STORED ROWS ▸
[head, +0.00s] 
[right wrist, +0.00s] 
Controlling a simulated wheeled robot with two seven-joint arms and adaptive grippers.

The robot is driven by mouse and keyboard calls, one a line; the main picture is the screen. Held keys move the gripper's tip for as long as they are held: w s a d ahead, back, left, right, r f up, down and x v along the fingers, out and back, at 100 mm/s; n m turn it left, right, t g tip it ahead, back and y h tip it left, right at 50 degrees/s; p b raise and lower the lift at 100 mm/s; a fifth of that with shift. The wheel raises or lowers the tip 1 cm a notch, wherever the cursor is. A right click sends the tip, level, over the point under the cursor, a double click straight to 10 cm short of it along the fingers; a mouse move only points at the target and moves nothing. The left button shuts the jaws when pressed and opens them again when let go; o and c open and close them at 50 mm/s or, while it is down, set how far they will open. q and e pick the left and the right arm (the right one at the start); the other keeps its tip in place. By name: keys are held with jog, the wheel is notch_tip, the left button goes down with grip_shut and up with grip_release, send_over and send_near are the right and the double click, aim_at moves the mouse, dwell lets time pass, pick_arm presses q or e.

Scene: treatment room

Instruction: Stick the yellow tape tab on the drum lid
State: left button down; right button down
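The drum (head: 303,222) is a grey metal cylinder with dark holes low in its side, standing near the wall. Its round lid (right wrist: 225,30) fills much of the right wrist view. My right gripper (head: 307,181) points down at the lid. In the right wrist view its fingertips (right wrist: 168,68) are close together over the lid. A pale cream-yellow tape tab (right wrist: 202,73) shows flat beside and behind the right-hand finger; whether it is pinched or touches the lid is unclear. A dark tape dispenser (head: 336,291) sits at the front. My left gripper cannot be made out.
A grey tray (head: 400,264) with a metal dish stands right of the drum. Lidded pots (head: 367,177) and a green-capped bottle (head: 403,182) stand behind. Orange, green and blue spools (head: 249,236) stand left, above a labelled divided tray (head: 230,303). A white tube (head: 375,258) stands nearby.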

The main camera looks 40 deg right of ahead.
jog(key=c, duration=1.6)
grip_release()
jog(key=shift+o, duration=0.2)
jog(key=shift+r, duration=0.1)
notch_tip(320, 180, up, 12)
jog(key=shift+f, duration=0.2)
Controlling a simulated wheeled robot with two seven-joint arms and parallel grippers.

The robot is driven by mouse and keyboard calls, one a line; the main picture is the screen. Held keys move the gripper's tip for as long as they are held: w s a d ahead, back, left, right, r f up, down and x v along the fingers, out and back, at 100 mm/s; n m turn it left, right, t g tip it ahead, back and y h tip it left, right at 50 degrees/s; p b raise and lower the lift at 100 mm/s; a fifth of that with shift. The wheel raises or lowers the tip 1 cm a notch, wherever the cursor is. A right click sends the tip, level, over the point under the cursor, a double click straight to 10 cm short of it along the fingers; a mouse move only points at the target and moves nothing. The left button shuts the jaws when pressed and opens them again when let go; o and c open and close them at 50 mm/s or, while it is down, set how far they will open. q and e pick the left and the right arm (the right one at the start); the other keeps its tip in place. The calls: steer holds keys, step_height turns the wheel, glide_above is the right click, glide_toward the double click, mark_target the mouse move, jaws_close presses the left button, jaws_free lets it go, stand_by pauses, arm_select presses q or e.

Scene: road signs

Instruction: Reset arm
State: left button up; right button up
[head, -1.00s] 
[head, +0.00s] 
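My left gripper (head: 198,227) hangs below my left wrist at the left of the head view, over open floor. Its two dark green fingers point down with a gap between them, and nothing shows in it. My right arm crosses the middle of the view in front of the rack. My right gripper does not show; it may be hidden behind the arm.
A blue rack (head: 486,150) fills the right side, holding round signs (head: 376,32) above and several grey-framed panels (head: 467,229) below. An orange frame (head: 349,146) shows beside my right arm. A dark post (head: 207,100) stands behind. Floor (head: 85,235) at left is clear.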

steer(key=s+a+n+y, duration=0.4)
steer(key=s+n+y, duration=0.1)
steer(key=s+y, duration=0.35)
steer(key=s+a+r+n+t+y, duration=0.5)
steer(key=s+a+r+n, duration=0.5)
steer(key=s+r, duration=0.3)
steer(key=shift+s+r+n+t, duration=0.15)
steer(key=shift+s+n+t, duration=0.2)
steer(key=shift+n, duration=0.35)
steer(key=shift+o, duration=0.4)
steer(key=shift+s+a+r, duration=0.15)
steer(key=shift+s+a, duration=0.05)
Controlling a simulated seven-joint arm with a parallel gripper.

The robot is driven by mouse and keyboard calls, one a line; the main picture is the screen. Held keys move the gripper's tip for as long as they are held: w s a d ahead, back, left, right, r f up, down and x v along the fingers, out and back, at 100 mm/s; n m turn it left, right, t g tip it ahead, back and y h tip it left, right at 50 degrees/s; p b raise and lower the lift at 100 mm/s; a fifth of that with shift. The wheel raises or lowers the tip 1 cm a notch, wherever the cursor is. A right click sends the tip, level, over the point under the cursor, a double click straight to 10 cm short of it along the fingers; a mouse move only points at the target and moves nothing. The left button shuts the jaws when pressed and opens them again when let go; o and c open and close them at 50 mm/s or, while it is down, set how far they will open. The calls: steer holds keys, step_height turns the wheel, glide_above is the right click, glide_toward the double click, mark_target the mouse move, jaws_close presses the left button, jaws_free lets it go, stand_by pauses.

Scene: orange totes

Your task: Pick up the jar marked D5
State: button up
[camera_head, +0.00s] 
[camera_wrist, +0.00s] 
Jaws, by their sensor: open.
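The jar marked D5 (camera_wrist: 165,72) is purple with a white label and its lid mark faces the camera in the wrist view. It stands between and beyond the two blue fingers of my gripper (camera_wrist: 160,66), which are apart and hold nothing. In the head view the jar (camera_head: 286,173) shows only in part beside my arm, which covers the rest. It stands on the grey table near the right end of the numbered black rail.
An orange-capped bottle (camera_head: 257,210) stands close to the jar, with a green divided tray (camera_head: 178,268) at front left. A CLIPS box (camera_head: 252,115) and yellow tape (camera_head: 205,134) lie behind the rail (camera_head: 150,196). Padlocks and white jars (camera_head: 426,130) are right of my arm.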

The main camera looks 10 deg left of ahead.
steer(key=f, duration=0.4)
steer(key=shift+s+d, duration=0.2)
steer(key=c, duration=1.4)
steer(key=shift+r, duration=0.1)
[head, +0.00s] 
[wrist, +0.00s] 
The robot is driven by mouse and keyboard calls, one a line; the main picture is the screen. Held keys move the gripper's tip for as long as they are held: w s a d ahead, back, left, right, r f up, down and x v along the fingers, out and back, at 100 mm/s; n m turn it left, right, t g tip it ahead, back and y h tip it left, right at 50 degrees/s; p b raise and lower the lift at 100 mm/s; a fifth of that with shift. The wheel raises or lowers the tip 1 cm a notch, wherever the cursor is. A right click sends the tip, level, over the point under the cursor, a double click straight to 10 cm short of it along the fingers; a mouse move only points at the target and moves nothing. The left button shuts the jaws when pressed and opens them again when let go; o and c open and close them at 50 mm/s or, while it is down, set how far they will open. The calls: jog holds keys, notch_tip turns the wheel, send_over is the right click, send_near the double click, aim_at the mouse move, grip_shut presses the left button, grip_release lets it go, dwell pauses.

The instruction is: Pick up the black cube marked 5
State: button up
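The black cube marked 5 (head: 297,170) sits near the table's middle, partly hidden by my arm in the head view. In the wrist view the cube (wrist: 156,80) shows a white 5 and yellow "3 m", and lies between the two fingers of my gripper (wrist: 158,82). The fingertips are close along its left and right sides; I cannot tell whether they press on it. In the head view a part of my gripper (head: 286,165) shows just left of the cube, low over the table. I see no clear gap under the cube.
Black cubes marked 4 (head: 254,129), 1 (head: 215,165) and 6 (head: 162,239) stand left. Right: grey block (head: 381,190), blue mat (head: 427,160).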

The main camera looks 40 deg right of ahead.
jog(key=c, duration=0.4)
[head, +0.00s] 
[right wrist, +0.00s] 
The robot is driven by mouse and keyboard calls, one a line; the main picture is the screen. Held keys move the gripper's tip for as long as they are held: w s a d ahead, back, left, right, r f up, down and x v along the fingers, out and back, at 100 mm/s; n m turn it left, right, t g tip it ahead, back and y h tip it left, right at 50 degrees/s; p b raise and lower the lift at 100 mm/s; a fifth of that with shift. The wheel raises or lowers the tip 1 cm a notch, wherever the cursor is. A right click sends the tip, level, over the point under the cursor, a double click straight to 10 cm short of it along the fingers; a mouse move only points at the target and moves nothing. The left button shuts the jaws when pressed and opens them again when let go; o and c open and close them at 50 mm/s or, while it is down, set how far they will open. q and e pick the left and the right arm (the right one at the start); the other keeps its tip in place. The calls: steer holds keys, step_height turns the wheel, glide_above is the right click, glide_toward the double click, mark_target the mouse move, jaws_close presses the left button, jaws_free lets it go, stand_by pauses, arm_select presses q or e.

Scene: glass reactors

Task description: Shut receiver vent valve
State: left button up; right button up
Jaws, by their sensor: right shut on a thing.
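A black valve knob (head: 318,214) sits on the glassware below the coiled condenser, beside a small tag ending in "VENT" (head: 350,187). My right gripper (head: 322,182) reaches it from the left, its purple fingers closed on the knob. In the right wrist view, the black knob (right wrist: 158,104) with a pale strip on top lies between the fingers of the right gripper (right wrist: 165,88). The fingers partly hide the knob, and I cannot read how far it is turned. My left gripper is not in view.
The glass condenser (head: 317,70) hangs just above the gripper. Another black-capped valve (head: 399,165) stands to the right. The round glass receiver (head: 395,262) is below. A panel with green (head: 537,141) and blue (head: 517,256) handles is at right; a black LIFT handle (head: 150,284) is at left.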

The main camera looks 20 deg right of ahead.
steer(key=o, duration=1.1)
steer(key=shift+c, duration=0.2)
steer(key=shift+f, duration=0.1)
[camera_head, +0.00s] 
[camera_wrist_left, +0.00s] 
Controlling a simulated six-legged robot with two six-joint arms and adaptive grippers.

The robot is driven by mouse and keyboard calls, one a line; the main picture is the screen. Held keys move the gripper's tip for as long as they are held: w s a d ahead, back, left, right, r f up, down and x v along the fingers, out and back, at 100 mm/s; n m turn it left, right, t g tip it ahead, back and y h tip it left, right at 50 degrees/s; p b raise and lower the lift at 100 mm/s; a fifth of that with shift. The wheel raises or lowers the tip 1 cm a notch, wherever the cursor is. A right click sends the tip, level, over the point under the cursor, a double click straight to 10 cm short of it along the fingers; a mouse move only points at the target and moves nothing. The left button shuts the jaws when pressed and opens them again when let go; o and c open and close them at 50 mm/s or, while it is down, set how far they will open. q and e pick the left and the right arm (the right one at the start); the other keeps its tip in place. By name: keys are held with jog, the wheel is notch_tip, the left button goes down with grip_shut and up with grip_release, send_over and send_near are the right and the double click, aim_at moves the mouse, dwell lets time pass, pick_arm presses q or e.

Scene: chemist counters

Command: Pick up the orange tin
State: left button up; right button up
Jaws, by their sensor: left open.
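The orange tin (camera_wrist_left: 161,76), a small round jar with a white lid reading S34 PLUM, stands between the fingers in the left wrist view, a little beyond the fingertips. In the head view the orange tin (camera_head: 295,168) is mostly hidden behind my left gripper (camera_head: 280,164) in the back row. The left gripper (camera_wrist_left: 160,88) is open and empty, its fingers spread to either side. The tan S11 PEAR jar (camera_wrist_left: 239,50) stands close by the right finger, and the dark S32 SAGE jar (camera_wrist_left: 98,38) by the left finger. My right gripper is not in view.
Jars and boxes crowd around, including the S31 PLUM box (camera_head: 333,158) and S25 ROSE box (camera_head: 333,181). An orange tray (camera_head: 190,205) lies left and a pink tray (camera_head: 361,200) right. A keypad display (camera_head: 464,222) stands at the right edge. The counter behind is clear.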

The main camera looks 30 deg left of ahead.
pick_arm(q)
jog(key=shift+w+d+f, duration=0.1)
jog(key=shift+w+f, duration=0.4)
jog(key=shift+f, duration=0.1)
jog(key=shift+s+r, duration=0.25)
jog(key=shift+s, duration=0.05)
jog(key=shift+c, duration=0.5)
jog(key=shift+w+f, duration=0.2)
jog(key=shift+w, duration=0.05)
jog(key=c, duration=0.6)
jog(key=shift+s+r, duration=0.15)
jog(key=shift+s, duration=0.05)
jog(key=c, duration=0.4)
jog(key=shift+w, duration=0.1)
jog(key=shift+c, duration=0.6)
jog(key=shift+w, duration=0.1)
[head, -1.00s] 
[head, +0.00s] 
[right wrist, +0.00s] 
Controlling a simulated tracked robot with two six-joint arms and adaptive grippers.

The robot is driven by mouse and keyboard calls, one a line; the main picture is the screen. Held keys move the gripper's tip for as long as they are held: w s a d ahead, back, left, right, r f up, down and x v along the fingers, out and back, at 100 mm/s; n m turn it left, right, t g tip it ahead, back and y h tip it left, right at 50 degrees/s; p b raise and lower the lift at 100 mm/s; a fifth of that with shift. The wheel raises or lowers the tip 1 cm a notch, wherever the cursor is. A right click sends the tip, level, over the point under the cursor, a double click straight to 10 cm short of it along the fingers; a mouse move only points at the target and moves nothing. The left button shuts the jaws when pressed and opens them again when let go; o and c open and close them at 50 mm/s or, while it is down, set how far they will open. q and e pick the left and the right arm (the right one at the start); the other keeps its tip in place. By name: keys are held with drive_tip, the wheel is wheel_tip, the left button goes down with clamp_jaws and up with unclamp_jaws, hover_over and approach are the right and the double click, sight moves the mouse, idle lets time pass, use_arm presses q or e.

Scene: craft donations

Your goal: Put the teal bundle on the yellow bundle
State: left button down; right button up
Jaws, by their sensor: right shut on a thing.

YOUR GOAL ▸
Using the records above, say how many lines include the string "adaptive". Only the number is wanted.

WORKED ANSWER ▸
3